__THE TASK__
Write out all lines holding the word "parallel".

(Robot episode data)
┌────────
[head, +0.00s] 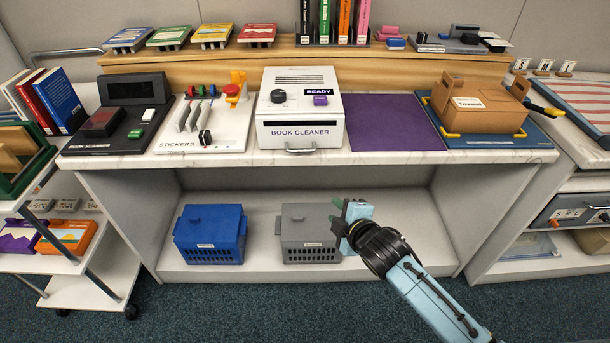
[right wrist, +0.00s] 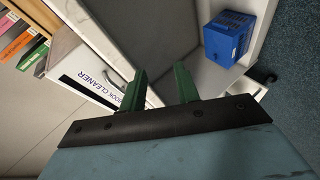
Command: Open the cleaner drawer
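The white book cleaner (head: 330,112) stands on the middle of the counter, with a dark knob, a purple button and a "READY" label. Its drawer front (head: 330,137) is flush with the box, and a grey handle (head: 301,149) sticks out low at the counter's front edge. The cleaner (right wrist: 72,72) also shows in the right wrist view, at the left. My right gripper (head: 335,215) is open and empty, below the counter and in front of the grey crate. Its two green fingers (right wrist: 160,80) are apart with nothing between them. My left gripper is not in view.
A blue crate (head: 211,235) and a grey crate (head: 310,240) stand on the lower shelf. A sticker unit (head: 205,120) is left of the cleaner and a purple mat (head: 393,122) is right of it. The counter edge (head: 400,157) overhangs above my right gripper.

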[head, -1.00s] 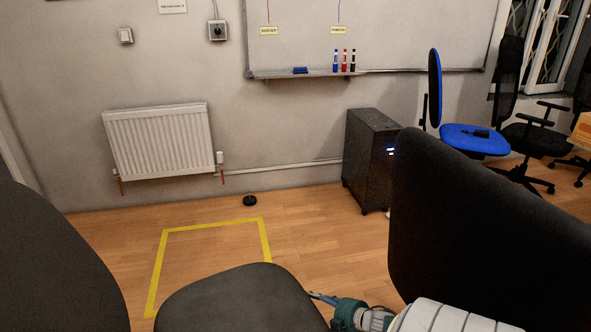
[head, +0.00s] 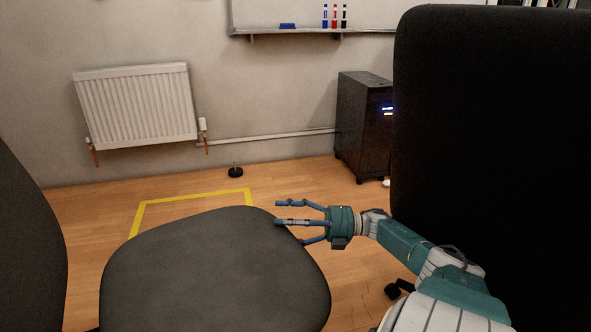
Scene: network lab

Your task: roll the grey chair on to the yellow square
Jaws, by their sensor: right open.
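A dark grey chair seat (head: 205,275) fills the lower middle of the head view. A dark backrest (head: 25,250) stands at the left edge, and a larger dark backrest (head: 490,130) stands on the right. I cannot tell which backrest belongs to this seat. The yellow square (head: 195,195) is taped on the floor behind the seat, which hides its near part. My right gripper (head: 285,222) is open and empty, its fingers pointing left over the seat's far right edge in the picture. I cannot tell whether they touch it. My left gripper is out of view.
A black cabinet (head: 362,125) stands by the wall at the back right. A radiator (head: 136,105) hangs on the wall at the left. A small black doorstop-like object (head: 235,172) sits on the floor beyond the square. Wooden floor (head: 310,182) is clear between the square and the cabinet.

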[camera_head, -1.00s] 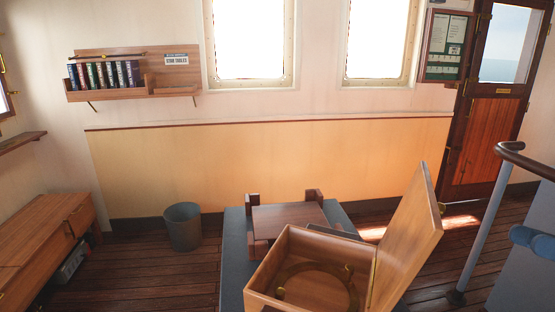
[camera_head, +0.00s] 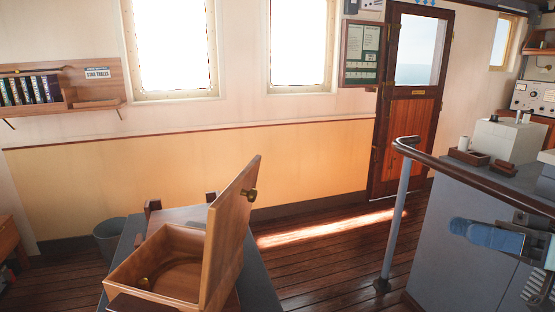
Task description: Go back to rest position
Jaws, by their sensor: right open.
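My right gripper (camera_head: 537,250) is at the right edge of the head view, partly cut off by the frame. It is open, with no object visible in it. Blue and dark parts of my right arm show beside it, in front of the grey console. My left gripper and left arm are out of view. The gripper is well to the right of the wooden box (camera_head: 160,285) and apart from it.
The box has its lid (camera_head: 232,235) raised and stands on a grey-blue surface (camera_head: 255,285). A handrail (camera_head: 470,175) on a post (camera_head: 393,225) edges the console (camera_head: 440,240). The bin (camera_head: 110,240) is at left. Floor before the door (camera_head: 405,140) is clear.

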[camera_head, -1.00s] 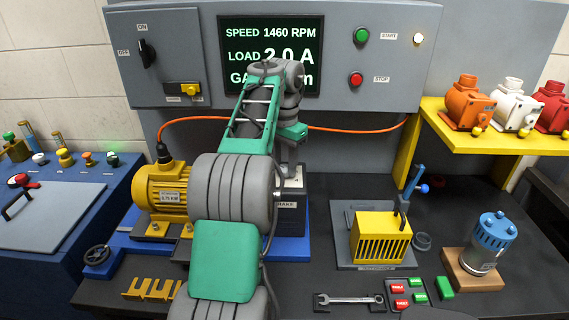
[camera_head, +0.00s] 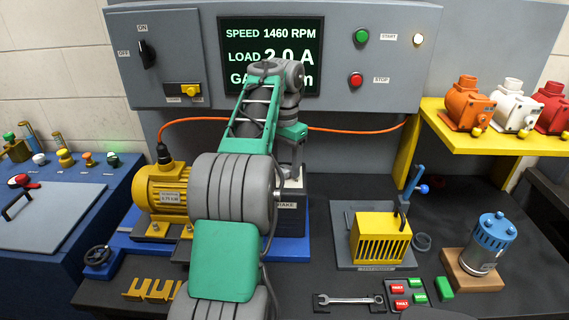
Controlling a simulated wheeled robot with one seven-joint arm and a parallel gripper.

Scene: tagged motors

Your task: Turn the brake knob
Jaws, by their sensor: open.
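The brake unit (camera_head: 291,222) is a dark box with a white label ending in "AKE", standing on the blue base behind my arm. My gripper (camera_head: 291,172) is open and points down at the top of the brake unit. The brake knob cannot be made out; my gripper and arm cover that area. I cannot tell whether the fingers touch it. A yellow motor (camera_head: 161,188) is mounted left of the brake, partly behind my arm. The display (camera_head: 268,50) reads 1460 RPM and 2.0 A; its lower line is partly covered by my arm.
An orange cable (camera_head: 345,129) runs behind my arm. The yellow shelf (camera_head: 500,143) holds several motors. Free bench lies behind the blue-topped motor.

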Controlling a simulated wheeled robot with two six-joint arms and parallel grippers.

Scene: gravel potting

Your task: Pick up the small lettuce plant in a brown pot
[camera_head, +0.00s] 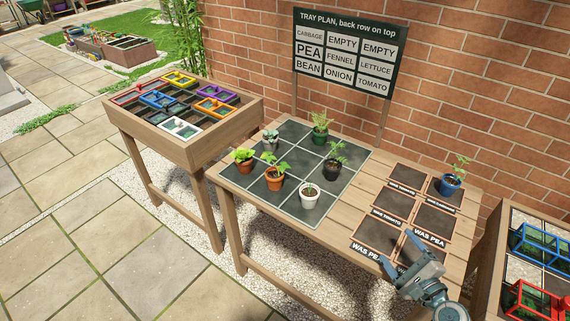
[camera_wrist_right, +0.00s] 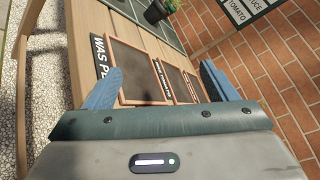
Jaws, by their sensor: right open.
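Two small plants in orange-brown pots stand on the dark tray grid at the left of the wooden table: a leafy yellow-green one (camera_head: 243,160) and a green one (camera_head: 275,177) nearer the middle. I cannot tell for sure which is the lettuce. My right gripper (camera_head: 398,250) is open and empty above the front right part of the table, well to the right of both pots. Its two blue fingers also show spread apart in the right wrist view (camera_wrist_right: 158,82). My left gripper is not in view.
On the grid (camera_head: 307,216) also stand a white pot (camera_head: 309,198), a black pot (camera_head: 333,167), a green pot (camera_head: 319,136) and a grey pot (camera_head: 270,144). A blue pot (camera_head: 450,186) stands right, by framed "WAS" squares. A plan sign (camera_head: 346,50) stands behind.

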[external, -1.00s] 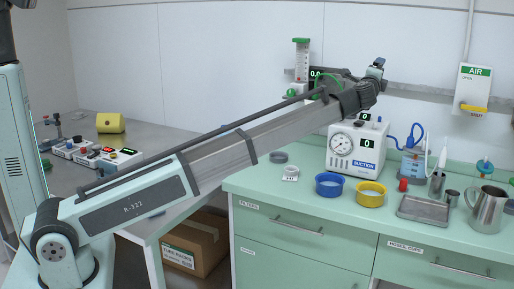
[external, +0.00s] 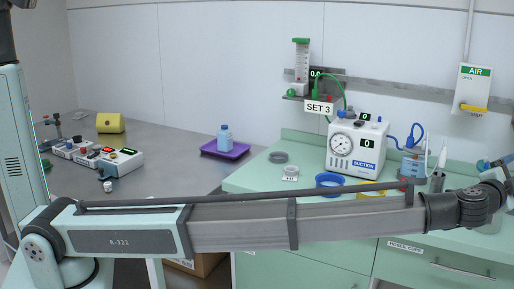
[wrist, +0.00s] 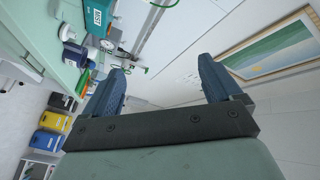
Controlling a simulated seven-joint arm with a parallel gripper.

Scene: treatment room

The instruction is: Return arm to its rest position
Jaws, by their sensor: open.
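My arm stretches low across the external view, nearly level, from its base at the left to the right edge. Its wrist end is at the right edge, above the green counter (external: 330,238), and is partly cut off there. In the wrist view my gripper (wrist: 161,66) has its two blue-grey fingers spread wide apart, with nothing between them. Beyond the fingers are the pale wall and a rail. No marker of a rest position shows.
The arm passes in front of a blue ring (external: 328,180) and a yellow ring (external: 368,187). The suction unit (external: 357,148) stands behind it. A blue-capped bottle (external: 225,138) stands in a purple tray (external: 213,147). A framed picture (wrist: 275,50) hangs on the wall.
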└────────
__ANSWER TO THE EXERCISE__
Controlling a simulated wheeled robot with one seven-joint arm and a parallel gripper.
Controlling a simulated wheeled robot with two six-joint arms and parallel grippers.
Controlling a simulated seven-joint arm with a parallel gripper.

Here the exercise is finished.